***** DATASET EXTRACT *****
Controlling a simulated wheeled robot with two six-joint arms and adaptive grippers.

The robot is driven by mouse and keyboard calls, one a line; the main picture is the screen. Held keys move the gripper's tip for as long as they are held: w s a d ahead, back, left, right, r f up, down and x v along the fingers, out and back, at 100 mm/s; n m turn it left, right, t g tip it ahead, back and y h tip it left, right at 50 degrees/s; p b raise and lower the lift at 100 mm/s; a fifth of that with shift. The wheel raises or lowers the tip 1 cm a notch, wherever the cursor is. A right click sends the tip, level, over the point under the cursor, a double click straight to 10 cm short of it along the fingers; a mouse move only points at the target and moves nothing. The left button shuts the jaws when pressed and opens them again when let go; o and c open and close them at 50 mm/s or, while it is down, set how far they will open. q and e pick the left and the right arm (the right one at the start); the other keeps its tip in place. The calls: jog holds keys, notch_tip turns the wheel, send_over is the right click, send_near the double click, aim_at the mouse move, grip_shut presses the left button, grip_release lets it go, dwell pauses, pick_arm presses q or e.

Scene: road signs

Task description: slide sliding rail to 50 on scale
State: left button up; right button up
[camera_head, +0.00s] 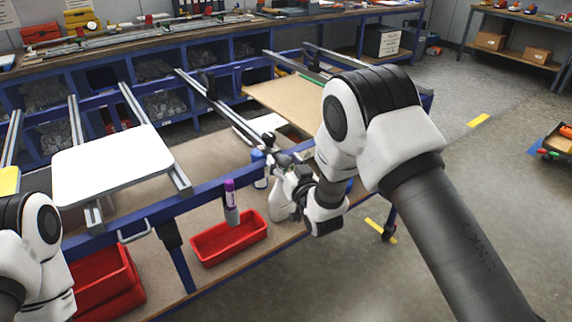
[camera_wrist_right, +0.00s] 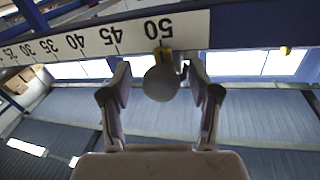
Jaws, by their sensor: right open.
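The white scale (camera_wrist_right: 100,40) shows upside down in the right wrist view, with numbers rising to 50 on the right. A round grey knob (camera_wrist_right: 161,83) is in front of it, with a small yellow piece (camera_wrist_right: 166,54) just below the 50 mark. My right gripper (camera_wrist_right: 160,72) is open, its fingers on either side of the knob; I cannot tell whether they touch it. In the head view, a long grey sliding rail (camera_head: 222,107) runs toward the blue front beam, near my right wrist. The scale cannot be made out there. My left gripper is out of the picture.
A white panel (camera_head: 110,165) lies on rails at the left, and a tan board (camera_head: 290,100) lies at the right. A red bin (camera_head: 229,238) sits on the lower shelf. Open floor lies to the right.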

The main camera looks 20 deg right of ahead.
*****
### WHAT THE TASK ASKS
Are you able to set down all the lines above exactly, without any pictures?

### WRITTEN ANSWER
Controlling a simulated wheeled robot with two six-joint arms and adaptive grippers.

The robot is driven by mouse and keyboard calls, one a line; the main picture is the screen. Held keys move the gripper's tip for as long as they are held: w s a d ahead, back, left, right, r f up, down and x v along the fingers, out and back, at 100 mm/s; n m turn it left, right, t g tip it ahead, back and y h tip it left, right at 50 degrees/s; p b raise and lower the lift at 100 mm/s; a fifth of that with shift. The wheel raises or lowers the tip 1 cm a notch, wherever the cursor is. A right click sends the tip, level, over the point under the cursor, a double click straight to 10 cm short of it along the fingers; a mouse move only points at the target and moves nothing. The left button shuts the jaws when pressed and opens them again when let go; o and c open and close them at 50 mm/s or, while it is down, set how far they will open. q and e pick the left and the right arm (the right one at the start); the other keeps its tip in place. The calls: jog holds keys, notch_tip turns the wheel, send_over is the right click, send_near the double click, aim_at the mouse move, grip_shut presses the left button, grip_release lets it go, dwell pauses, pick_arm presses q or e.

Scene: road signs

Task description: slide sliding rail to 50 on scale
State: left button up; right button up
[camera_head, +0.00s] 
[camera_wrist_right, +0.00s] 
Jaws, by their sensor: right open.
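The white scale (camera_wrist_right: 100,40) shows upside down in the right wrist view, with numbers rising to 50 on the right. A round grey knob (camera_wrist_right: 161,83) is in front of it, with a small yellow piece (camera_wrist_right: 166,54) just below the 50 mark. My right gripper (camera_wrist_right: 160,72) is open, its fingers on either side of the knob; I cannot tell whether they touch it. In the head view, a long grey sliding rail (camera_head: 222,107) runs toward the blue front beam, near my right wrist. The scale cannot be made out there. My left gripper is out of the picture.
A white panel (camera_head: 110,165) lies on rails at the left, and a tan board (camera_head: 290,100) lies at the right. A red bin (camera_head: 229,238) sits on the lower shelf. Open floor lies to the right.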

The main camera looks 20 deg right of ahead.

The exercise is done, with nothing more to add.